• What the task requires:
Extract all lines from the data beneath that include the word "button".
■ ■ ■ ■ ■
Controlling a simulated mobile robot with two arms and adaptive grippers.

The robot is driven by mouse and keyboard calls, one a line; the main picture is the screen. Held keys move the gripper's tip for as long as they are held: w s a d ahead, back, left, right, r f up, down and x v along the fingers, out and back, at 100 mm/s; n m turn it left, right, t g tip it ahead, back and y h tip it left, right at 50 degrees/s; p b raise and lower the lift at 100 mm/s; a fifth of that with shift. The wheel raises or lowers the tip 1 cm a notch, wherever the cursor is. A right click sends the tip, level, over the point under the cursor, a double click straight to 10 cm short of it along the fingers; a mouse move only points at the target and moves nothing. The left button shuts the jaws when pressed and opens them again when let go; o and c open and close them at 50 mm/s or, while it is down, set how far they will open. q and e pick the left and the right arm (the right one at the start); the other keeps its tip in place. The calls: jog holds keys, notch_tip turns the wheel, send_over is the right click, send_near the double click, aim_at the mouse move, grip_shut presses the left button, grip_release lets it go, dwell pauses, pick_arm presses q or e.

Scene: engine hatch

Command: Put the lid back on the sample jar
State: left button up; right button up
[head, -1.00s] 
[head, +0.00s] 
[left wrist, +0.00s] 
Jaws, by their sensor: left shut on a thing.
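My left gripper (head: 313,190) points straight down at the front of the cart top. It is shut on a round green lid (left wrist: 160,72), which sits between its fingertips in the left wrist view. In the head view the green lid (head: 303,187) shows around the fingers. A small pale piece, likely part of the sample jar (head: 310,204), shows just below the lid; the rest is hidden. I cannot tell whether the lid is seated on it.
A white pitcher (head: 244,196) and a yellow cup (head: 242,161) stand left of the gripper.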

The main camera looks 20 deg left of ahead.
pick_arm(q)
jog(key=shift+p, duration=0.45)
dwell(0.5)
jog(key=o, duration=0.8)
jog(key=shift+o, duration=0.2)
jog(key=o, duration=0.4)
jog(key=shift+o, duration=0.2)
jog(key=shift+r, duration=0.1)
■ ■ ■ ■ ■
• Expected output:
The robot is driven by mouse and keyboard calls, one a line; the main picture is the screen. Held keys move the gripper's tip for as long as they are held: w s a d ahead, back, left, right, r f up, down and x v along the fingers, out and back, at 100 mm/s; n m turn it left, right, t g tip it ahead, back and y h tip it left, right at 50 degrees/s; p b raise and lower the lift at 100 mm/s; a fifth of that with shift. The wheel raises or lowers the tip 1 cm a notch, wherever the cursor is. A right click sends the tip, level, over the point under the cursor, a double click straight to 10 cm short of it along the fingers; a mouse move only points at the target and moves nothing. The left button shuts the jaws when pressed and opens them again when let go; o and c open and close them at 50 mm/s or, while it is down, set how far they will open. q and e pick the left and the right arm (the right one at the start); the other keeps its tip in place. The calls: jog holds keys, notch_tip turns the wheel, send_over is the right click, send_near the double click, aim_at the mouse move, grip_shut presses the left button, grip_release lets it go, dwell pauses, pick_arm presses q or e.
State: left button up; right button up

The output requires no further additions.